### Provided records ###
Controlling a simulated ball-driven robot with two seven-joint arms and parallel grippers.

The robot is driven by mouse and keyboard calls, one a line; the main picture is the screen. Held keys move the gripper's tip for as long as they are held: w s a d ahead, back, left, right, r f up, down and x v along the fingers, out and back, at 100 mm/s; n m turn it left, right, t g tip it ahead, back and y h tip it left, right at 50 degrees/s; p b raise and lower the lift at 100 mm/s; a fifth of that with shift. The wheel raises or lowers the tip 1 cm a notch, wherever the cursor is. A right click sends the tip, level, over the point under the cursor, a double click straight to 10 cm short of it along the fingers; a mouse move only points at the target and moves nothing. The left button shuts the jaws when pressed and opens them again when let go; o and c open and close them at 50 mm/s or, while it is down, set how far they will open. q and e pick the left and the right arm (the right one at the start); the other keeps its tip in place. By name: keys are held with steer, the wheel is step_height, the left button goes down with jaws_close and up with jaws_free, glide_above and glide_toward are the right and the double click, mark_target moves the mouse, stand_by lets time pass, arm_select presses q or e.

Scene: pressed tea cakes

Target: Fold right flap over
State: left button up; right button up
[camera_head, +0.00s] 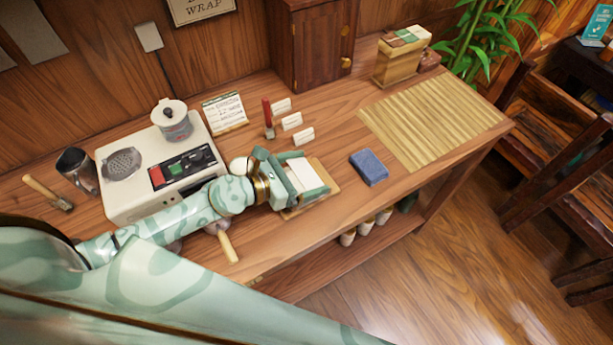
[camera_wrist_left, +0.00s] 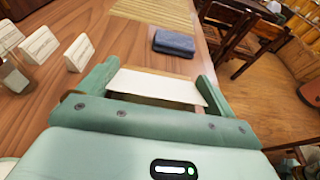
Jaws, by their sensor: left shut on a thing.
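My left gripper (camera_head: 316,172) is over the front middle of the wooden counter, above a small tan board (camera_head: 328,170). A flat white paper sheet (camera_head: 300,174) lies between its two green fingers. In the left wrist view, the white paper (camera_wrist_left: 158,86) spans the gap from finger to finger of the left gripper (camera_wrist_left: 158,70), and the gripper is shut on it. The palm hides the near part of the paper, so I cannot tell which flap this is or what lies under it. My right gripper is in neither view.
A blue folded cloth (camera_head: 369,167) lies right of the board, before a bamboo mat (camera_head: 432,120). Small white cards (camera_head: 292,121) and a red-handled tool (camera_head: 268,117) stand behind the gripper. A cream appliance (camera_head: 150,170) is at left. Bare counter lies around the cloth.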

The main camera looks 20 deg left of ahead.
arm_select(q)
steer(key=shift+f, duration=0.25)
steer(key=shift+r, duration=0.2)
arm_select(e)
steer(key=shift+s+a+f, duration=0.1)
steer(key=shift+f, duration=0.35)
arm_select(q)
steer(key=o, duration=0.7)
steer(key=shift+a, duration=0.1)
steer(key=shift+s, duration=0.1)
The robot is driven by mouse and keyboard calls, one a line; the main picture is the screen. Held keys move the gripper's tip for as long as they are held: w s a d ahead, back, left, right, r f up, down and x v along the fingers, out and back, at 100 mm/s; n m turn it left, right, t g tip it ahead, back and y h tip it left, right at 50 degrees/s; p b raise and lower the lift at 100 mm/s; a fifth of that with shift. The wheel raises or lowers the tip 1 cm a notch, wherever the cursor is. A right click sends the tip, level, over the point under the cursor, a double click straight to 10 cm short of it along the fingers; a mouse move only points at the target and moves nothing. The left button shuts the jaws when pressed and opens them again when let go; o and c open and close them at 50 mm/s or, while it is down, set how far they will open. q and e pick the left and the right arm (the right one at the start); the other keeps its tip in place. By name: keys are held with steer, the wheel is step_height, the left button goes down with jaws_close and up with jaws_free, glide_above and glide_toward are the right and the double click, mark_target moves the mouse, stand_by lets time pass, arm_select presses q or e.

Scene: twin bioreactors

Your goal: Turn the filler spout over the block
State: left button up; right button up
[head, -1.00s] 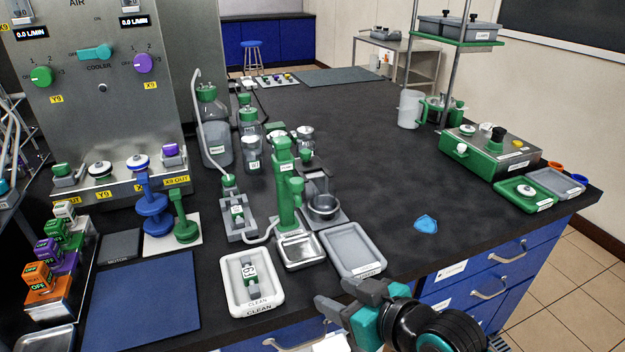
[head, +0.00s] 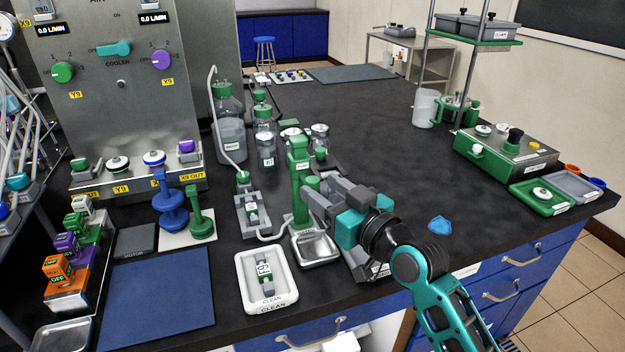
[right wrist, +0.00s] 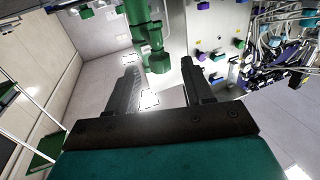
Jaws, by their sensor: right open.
###
◆ **Problem to work on**: Starting at the line that contains "Scene: twin bioreactors", please write out every line to the end of the entries, inclusive, copied exactly and with pictures omitted.

◆ **Correct response**:
Scene: twin bioreactors

Your goal: Turn the filler spout over the block
State: left button up; right button up
[head, -1.00s] 
[head, +0.00s] 
[right wrist, +0.00s] 
Jaws, by their sensor: right open.

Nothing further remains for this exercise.